Au niveau économique, nous Européens avons tendance à être excessifs, d’un côté comme de l’autre. Dans les années 2000, il s’agissait de faire de l’Europe le marché le plus compétitif au monde. Aujourd’hui, nous ne serions nuls et ne servirions plus à rien. Pourtant, malgré les problèmes structurels liés à la démographie, à la technologie, à l’innovation, l’Europe a encore beaucoup à offrir. Dans le numérique, il y a des entreprises qui sont compétitives. Simplement, comme le montre le rapport Draghi, les pays européens ont des marchés trop réduits pour accéder au capital et stimuler l’innovation. C’est la clé. Nous souffrons de fragmentation et d’un manque d’échelle de nos économies.

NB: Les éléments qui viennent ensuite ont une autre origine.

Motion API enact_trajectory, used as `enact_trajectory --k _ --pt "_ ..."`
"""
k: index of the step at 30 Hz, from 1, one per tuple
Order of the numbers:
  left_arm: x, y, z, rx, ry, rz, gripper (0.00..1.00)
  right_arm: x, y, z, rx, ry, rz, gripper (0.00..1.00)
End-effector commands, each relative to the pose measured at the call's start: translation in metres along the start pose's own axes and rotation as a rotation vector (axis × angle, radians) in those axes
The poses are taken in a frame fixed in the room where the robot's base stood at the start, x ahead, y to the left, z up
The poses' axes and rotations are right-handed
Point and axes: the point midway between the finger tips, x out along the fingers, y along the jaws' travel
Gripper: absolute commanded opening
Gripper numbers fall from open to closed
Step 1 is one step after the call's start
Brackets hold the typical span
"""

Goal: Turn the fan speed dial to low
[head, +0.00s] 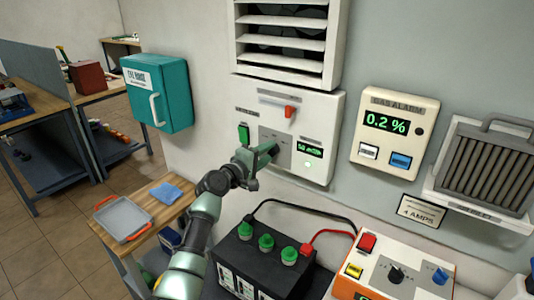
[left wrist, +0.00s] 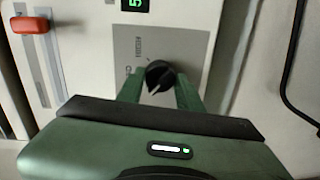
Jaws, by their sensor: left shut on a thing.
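The fan speed dial (left wrist: 160,74) is a black round knob with a white pointer line, on a grey plate of the white fan control panel (head: 322,112). In the left wrist view it sits between the two green fingers of my left gripper (left wrist: 159,88), which is shut on it. The pointer slants toward the lower left of that view. The plate's lettering is too small to read. My right gripper is not in view.
Below stand a black battery (head: 262,262) with green caps and an orange-sided charger (head: 400,268). A gas alarm (head: 394,130) hangs right.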

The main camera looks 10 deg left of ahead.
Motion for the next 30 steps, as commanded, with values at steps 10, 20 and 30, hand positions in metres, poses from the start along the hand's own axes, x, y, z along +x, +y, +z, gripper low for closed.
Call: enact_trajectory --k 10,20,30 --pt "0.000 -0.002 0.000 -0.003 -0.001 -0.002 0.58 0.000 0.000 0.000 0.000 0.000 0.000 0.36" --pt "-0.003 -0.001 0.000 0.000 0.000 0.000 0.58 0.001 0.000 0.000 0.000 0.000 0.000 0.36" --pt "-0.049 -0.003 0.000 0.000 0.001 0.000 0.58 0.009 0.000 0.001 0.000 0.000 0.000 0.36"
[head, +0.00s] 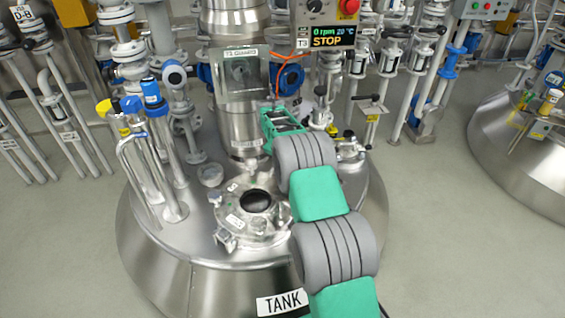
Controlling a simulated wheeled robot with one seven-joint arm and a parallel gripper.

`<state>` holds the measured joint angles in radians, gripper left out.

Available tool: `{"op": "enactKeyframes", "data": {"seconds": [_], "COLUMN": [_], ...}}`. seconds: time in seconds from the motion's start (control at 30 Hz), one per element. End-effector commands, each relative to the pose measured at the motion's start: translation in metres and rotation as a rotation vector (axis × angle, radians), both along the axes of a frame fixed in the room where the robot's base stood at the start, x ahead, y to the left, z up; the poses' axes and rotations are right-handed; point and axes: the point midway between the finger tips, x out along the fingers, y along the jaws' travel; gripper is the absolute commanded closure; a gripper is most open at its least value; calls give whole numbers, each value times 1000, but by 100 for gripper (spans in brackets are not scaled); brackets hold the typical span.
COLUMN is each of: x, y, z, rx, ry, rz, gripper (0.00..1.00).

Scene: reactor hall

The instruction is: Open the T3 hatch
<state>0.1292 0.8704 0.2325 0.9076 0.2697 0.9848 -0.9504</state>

Par ailleurs, on peut dire que nous avons les réglementations les plus fortes concernant ces nouvelles technologies. La Commission européenne vient d’infliger une amende de 120 millions d’euros à X. Mais je ne suis pas sûr que cette stratégie fonctionne encore. Si l’Europe n’innove pas et ne joue pas dans la même ligue que la Chine ou les Etats-Unis en matière d’IA, dans quelle mesure pourra-t-elle conserver sa position de législateur face à ces puissances économiques ? C’est le grand défi de ces prochaines décennies.

A quel point la puissance industrielle de la Chine est-elle une menace ?

L’Allemagne a, sur ce sujet, un rôle clé. Les entreprises automobiles allemandes perdent des parts de marché en Chine, dans d’autres pays, mais aujourd’hui aussi en Europe, du fait d’une pression technologique chinoise. Cela a des implications pour le reste de l’économie européenne, avec notamment tous les fournisseurs de l’industrie automobile basés en Europe centrale. Le défi est aussi immense concernant les industries du futur : technologies vertes, biotechnologies, batteries, informatique quantique… Si la Chine empêche les entreprises européennes de se développer, c’est grave. Pékin assure que l’Europe, en durcissant le ton vis-à-vis d’elle, ne fait que suivre servilement la ligne américaine. Mais si la Chine a une surcapacité industrielle et qu’elle menace l’industrie européenne, c’est un enjeu essentiel pour notre prospérité. Cela n’a rien à voir avec les Etats-Unis.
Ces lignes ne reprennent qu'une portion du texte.